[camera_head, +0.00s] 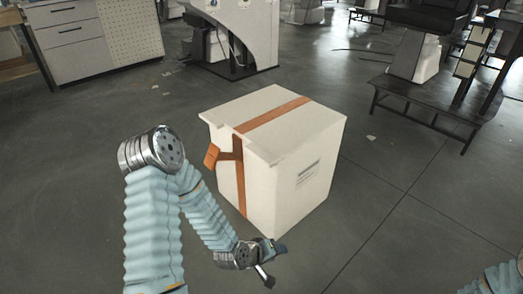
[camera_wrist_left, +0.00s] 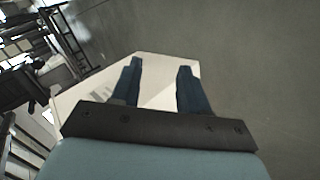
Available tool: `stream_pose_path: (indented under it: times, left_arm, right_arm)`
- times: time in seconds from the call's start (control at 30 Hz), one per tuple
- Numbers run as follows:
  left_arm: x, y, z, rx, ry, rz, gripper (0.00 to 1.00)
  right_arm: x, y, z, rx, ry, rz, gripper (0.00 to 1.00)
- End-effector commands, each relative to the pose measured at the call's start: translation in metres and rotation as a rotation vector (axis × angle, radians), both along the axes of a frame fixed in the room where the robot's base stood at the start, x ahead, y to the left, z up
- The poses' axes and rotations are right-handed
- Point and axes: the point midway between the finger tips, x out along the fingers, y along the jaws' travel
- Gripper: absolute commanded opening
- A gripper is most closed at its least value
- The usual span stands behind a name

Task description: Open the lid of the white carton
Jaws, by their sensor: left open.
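The white carton (camera_head: 300,165) stands on the floor in the middle of the head view. Its lid (camera_head: 262,112) lies flat on top and looks shut. An orange strap (camera_head: 275,115) crosses the lid and runs down the left face, where an orange tab (camera_head: 211,156) sticks out. My left gripper (camera_head: 277,264) is open and empty, low in front of the carton's near bottom corner. In the left wrist view its two dark fingers (camera_wrist_left: 160,72) are spread apart, with the white carton (camera_wrist_left: 155,95) behind them. My right gripper is out of view.
Grey floor around the carton is clear. A low dark platform (camera_head: 425,105) with equipment stands at the back right. A drawer cabinet (camera_head: 68,40) and a white machine (camera_head: 240,30) stand at the back.

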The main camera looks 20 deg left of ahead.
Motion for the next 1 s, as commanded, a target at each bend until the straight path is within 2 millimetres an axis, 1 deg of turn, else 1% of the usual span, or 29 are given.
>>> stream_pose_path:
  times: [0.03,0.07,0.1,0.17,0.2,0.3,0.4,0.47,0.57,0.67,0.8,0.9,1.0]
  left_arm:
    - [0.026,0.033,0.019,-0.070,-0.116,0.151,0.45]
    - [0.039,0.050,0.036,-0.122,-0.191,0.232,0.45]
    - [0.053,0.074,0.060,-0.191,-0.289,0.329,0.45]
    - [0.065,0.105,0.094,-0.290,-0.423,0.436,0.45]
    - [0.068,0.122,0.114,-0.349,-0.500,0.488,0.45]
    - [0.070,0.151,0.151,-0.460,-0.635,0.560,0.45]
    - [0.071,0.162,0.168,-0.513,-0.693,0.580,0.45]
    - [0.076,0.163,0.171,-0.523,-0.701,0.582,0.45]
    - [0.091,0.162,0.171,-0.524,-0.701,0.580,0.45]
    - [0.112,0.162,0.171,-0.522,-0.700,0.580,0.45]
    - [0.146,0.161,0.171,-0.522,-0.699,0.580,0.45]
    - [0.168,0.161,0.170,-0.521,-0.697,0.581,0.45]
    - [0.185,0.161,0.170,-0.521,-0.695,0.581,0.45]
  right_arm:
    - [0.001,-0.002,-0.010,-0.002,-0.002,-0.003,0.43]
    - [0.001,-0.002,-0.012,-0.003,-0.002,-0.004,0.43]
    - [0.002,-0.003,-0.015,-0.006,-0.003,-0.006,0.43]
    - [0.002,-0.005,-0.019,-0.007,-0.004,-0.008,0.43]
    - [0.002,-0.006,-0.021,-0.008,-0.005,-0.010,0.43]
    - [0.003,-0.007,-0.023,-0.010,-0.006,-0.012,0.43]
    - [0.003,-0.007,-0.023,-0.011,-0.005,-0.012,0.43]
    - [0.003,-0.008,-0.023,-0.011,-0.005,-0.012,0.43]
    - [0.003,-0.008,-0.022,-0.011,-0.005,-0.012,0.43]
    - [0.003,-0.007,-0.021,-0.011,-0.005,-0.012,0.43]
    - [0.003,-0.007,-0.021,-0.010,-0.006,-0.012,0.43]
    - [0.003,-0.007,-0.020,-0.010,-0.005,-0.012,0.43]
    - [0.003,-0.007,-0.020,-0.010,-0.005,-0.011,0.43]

__Given request__: Repeat, character for character, the lines of the material above from the line with "The main camera looks 20 deg left of ahead." through the line with "Motion for the".

__The solution__:
The main camera looks 20 deg left of ahead.
Motion for the next 1 s, as commanded, a target at each bend until the straight path is within 2 millimetres an axis, 1 deg of turn, else 1% of the usual span, or 29 are given.

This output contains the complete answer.